Rather, with no God to define what is moral, they are left with only themselves and their own sense of right and wrong to define morality. This doesn't make them immoral. It doesn't even make them amoral. What it does is leave a lot of questions about why different people can have such different ideas about right and wrong. I have to disagree with your boyfriend, Slapdash. Although we all have a sense of right and wrong, we don't necessarily agree on what that is, or, more importantly, how it ought to play out in reality. For example, is my freedom more important than the stability of my family? In Western culture, it is. In a Confucian society, it never can be.

God offers us not only answers, but also the power to act morally, which each of us lack in different ways. God says that only Love is truly moral. The "right thing" is not enough - only what springs out of a heart that loves and offers itself in love - is enough to satisfy his morality. This kind of morality is applicable in every culture, for every personality. I'm not saying that people who don't know God don't love. What I'm saying is that they have no business tellling other people what is moral and what is not. They have no authority other than the innate morality we can agree on, which, in our culture, boils down to "don't kill" (except in some circumstances - majority decides which) and "don't hate" (which we do anyway).

I, though a thoroughly imperfect person who fails to meet the standard of morality that I recognize, am able to state what is moral not because I have the right in myself, but because I appeal to One who does have that right; One who is far greater than me. Otherwise, it would be the height of arrogance for me to even state what morality is. I could tell my sense of things - but that is shaped by my personality and my culture.

My innate knowledge of morality is strong enough, but I have learned not to trust it. I have spent a significant amount of time in a culture not my own. When I first travelled to my "new" country, I was both shocked and appalled at a number of things. Freedom is something that is very high on my priority list as a human being. In addition, I am firmly convinced of the morality of gender equality. I was deeply disturbed at some of the practices of the culture I found myself in - things which seemed to fly in the face of my sense of morality.
What I learned from that experience is that many of the practices I found so repulsive didn't have the meaning they would have had in my own culture. They weren't as immoral as I had supposed. Moreover, I soon found things in my own culture that hadn't disturbed me at all before, revealed as immoral by my own standard!

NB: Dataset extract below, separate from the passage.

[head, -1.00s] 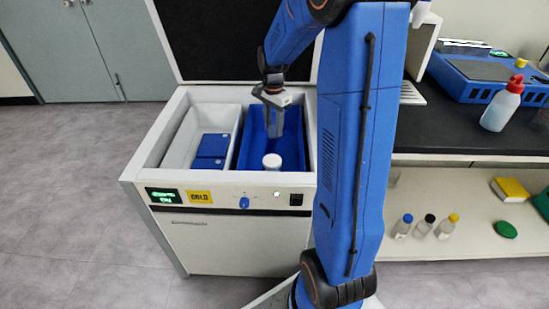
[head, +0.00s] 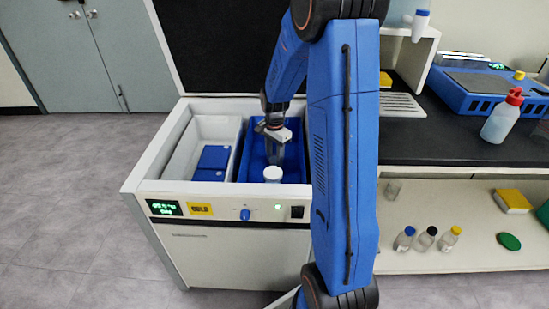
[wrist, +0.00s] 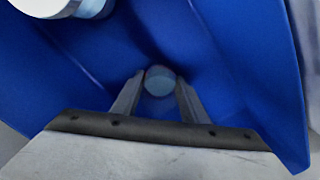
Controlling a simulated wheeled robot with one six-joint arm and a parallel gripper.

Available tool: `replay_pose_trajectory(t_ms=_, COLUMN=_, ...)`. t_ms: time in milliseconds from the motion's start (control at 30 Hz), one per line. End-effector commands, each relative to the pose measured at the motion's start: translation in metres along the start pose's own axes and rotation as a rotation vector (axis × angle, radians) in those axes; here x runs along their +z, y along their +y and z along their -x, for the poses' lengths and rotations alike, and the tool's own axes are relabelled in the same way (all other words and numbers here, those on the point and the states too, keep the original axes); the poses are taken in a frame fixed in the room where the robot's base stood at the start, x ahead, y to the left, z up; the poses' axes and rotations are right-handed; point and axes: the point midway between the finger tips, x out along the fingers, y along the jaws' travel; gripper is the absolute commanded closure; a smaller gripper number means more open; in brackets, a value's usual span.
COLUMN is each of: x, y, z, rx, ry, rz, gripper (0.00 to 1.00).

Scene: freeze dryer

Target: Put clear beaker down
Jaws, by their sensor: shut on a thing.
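My gripper (head: 274,150) reaches down into the blue bin (head: 245,158) of the freeze dryer. In the wrist view its two fingers (wrist: 159,92) are shut on the clear beaker (wrist: 160,77), which shows as a pale round shape between the fingertips. The beaker is over the blue bin; I cannot tell whether it touches the bin floor. In the head view the beaker is too small and faint to make out.
A white-capped jar (head: 272,174) stands at the front of the blue bin, close to my gripper; it also shows in the wrist view (wrist: 85,6). A white bin (head: 225,132) with blue boxes (head: 213,158) lies to the left. The dark lid (head: 222,45) stands open behind.

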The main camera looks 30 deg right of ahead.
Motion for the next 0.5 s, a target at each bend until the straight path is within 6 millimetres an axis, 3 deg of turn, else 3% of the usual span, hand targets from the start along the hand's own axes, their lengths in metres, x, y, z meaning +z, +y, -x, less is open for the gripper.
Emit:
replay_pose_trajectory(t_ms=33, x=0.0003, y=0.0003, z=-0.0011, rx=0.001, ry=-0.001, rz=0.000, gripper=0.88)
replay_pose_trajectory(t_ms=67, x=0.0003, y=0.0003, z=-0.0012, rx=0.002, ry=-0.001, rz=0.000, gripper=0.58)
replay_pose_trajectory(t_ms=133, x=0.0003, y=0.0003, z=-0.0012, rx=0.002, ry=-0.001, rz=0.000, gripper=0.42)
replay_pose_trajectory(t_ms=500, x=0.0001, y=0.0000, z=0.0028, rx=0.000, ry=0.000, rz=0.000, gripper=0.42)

Right and wrong is a very difficult thing to judge. We have no right to judge it for anyone but ourselves, unless it has been specifically revealed by a God. Every one of us - Christian, agnostic, atheist, Buddhist, Hindu, Muslim, Sikh, Wiccan, Mormon, pagan, Hare Krishna - has a moral sense, but few of us truly agree on what is moral. Even amongst convicted murderers, there is a definite sense of right and wrong. Trouble is, what is it, exactly?

The Bible says that each of us will be judged, not according to the Ten Commandments, but according to our own conscience. If you can fully satisfy your own conscience, then you don't need Jesus.

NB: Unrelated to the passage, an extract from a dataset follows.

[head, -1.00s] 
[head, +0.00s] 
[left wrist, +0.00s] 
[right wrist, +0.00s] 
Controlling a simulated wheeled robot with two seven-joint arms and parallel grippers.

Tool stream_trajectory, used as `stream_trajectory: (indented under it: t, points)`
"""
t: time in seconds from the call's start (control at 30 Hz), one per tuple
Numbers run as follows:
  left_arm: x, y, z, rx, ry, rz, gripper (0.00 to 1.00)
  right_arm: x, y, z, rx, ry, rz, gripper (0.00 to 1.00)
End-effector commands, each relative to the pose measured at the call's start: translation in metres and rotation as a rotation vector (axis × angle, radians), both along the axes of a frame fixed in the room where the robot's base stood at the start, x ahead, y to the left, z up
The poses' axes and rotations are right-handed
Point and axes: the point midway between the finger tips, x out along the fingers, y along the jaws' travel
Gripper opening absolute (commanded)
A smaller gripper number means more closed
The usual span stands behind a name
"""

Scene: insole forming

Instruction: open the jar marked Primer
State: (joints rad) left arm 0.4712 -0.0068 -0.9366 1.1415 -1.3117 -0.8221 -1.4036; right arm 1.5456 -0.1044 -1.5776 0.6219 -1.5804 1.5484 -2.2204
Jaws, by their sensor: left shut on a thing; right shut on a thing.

I need him, not to give me a list of do's and don'ts; but to cover me when I don't do what I already know, and to give me a power over my own self. He does. I have experienced it.

Do live as morally as you can - with your education, intelligence, and upbringing, it ought to be more than many Christians do. To do less than we can is not human - it is evil.

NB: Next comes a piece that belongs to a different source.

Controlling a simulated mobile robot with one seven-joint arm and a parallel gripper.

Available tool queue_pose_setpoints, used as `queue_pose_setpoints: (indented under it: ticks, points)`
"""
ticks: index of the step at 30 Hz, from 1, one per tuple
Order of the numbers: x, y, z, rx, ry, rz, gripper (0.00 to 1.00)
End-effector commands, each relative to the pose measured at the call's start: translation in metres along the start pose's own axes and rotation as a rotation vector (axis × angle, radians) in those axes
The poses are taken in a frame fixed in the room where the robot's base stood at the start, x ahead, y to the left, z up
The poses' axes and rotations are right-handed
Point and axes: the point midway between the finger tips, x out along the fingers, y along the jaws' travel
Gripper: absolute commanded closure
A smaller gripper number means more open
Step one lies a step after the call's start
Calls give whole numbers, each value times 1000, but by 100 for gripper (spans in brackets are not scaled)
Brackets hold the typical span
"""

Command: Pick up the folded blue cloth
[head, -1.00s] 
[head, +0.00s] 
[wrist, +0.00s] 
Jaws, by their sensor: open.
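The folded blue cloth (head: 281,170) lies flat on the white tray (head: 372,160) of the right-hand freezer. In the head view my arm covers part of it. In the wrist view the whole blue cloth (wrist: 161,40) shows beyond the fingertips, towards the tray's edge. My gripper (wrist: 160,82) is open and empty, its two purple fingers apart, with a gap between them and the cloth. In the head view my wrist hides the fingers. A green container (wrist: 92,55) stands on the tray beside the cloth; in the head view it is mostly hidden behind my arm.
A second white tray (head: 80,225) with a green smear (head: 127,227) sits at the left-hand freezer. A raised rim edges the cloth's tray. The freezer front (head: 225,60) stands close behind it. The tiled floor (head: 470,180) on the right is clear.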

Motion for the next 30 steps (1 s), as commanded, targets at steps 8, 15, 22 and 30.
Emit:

But morality alone is a cold, poor meal. Others may admire the way we live - but we know ourselves even in our proudest moments to be caught in the death-grip of selfishness. Habits, self-discipline, education - all these may serve to set us free from immoral action. But Jesus alone can set us free from the selfishness that chokes the motivations behind our best acts.

Sorry for being so long-winded. Wish I could be more to-the-point.

Jonathan Blake said...

The only thing that God does for morality is give it the appearance of having an absolute foundation. What God says is supposedly the absolute truth.

The problem is that God doesn't provide such an absolute foundation. Consider the Euthyphro dilemma: "Is what is good commanded by God because it is good, or is it good because it is commanded by God?"

In other words, would good still be good even if God hated it? Or is the good defined by the arbitrary will of God? It doesn't seem that morality should be defined by an arbitrary will.

If instead a moral act is inherently good with or without God, then God is not the foundation of morality.

SocietyVs said...

"But then I think, do I really need a coherent back story (a la Christianity) to help me choose between right and wrong?" (Slapdash)

I would say it doesn't hurt. I think it is better to have an appeal to morality that is outside of us (not biased by us) - a type of value system to make our paradigm for life off of. I see Jesus' teachings that way for my life - a place where I look to find discuss my value system and see if it is meeting a certain standard (ex: love, mercy, hope, forgiveness, integrity, etc). I have found it to be a very good exercise for me (at the least).

"My boyfriend said the other day that he thinks true morality is something you don’t need to discuss: we inherently know what’s right and wrong" (Slapdash)

I would raise some concern with the statement 'we inherently know right and wrong'. This just does not seem the case - it would seem we may have some initial seed of morality but we have to raise that seed (via knowledge) or else it does not grow/mature.

Look at the suicide bombers willing to kill themselves for their perception of god? Is this inherent morality or is this learned? What about gang-bangers in the hood who kill for and deal drugs to their own community? Is this inherent morality or something learned? Even Jim Jones' situation which resulted in a mass suicide - seemed to be based on ideologies he learned, then warped into some control mechanism for his gain (ex: sexual and absolute power).

This idea about morality is not so 'cut and dry'. I can say honestly I am not a good person because I ignored the idea of values/ethics for any old way of living...vice versa actually. Had I not studied to know humanity better or myself better - and compare this to a system of values I could bounce that off - I would not be the same person typing at present - I might not even care to make these dialogues being lost in ignorance or worse, non-ethics.

Just throwing that out there - no disrespect to your boyfriend.